Il faut être présent dans les magasins.

Olivier Leberquier, Président conseil administration Scop-Ti

à France 3 Provence-Alpes

L'objectif de la Scop-Ti à présent, développer la marque 1336. "On a besoin de se développer, de se retrouver dans tous les magasins si possible, ce qui est loin d’être le cas aujourd’hui, et surtout d'être distribué dans toute la France."

"Une des armes qu’on a aujourd’hui qu’on a mis en place depuis 2018, détaille Olivier Leberquier, notre site de vente en ligne qui nous permet de toucher les consommateurs qui ont envie d’avoir nos produits qui malheureusement n’ont pas la possibilité de nous acheter dans les points de vente autour de chez eux".
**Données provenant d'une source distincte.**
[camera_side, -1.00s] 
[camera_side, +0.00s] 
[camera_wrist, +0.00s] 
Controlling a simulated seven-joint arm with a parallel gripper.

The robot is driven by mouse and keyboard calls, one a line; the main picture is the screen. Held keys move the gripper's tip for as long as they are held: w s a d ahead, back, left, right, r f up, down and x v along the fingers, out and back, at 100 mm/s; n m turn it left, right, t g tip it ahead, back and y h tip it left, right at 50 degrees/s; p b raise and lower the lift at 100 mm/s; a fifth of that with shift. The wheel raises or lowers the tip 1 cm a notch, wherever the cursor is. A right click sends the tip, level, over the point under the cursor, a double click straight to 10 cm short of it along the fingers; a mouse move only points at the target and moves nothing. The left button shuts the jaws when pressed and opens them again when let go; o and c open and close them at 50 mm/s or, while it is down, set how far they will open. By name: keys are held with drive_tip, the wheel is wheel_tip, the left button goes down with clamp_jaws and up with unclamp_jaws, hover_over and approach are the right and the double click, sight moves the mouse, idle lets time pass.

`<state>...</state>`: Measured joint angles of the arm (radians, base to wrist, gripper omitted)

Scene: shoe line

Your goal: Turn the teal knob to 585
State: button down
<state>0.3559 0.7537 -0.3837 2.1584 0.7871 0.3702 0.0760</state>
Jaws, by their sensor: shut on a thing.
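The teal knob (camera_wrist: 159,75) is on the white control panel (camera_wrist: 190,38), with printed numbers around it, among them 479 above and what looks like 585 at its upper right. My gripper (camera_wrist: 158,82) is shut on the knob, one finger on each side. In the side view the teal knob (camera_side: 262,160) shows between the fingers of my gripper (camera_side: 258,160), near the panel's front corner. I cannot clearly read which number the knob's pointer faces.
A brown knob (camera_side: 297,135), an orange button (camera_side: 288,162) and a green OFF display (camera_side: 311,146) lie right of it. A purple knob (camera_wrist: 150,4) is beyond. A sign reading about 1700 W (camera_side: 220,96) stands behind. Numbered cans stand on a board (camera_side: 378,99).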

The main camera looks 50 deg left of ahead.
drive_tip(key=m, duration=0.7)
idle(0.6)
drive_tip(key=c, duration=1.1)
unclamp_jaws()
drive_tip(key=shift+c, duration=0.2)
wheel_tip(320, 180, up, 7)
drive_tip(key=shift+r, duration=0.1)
"Dire que c’était possible"

"On est sur un potentiel de progression énorme et il ne manque pas grand-chose, assure-t-il. Surtout de la communication. On n’a pas les moyens de communiquer comme d’autres le font et que les gens puissent nous trouver. Parce que partout où les gens arrivent à nous trouver, il y a une reconnaissance de qualité des produits qu’on fait. Des produits naturels, souvent sans aromatisation, ou arômes naturels, avec des plantes origine France sur la gamme bio". 

Deux symboles pour la Scop-Ti : le tilleul des Baronnies, cultivé dans la Drôme provençale, créé pendant la lutte, et le thym bio, cultivé à Trets. "En termes de bilan carbone, on n’a pas de leçon à recevoir de qui que ce soit."
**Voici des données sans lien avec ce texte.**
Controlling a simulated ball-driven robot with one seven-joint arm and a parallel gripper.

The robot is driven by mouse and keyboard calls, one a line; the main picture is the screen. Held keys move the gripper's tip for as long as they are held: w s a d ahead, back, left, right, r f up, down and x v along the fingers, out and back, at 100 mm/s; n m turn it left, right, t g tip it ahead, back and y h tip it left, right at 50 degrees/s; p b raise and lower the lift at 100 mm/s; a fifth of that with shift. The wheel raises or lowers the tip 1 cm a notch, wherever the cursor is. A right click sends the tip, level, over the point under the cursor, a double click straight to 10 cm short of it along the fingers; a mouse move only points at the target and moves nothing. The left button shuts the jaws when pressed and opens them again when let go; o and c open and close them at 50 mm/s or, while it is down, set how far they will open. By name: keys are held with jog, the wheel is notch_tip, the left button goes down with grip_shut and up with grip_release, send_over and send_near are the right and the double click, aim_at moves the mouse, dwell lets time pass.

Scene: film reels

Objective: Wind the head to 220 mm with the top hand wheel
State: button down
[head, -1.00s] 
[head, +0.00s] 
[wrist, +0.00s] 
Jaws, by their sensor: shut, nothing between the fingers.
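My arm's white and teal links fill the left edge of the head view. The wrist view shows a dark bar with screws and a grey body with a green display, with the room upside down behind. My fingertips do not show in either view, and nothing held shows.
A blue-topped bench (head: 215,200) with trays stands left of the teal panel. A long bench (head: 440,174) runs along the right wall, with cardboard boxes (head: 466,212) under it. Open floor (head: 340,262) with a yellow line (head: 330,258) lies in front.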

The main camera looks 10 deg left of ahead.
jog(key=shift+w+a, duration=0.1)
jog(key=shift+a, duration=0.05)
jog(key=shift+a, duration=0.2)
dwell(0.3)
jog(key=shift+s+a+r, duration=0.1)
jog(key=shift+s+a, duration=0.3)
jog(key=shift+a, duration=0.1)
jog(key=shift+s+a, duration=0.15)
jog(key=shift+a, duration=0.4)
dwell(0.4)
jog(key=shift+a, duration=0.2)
Et pour ceux qui n’y croyaient pas, les ex-Fralib ont un message : "Simplement leur dire que c’était possible, que des travailleurs peuvent créer une entreprise avec un modèle social différent du capitalisme, déclare Gérard Cazorla. On a fait un pied de nez au capitalisme."

"Dix ans qu’on est là malgré ce que certains pensaient, glisse Jean-Luc Gros, opérateur conditionnement à la Scop-Ti . On travaille dans la bonne humeur, ça se passe bien. On avance, essaie de faire notre bout de chemin et que ça dure encore longtemps".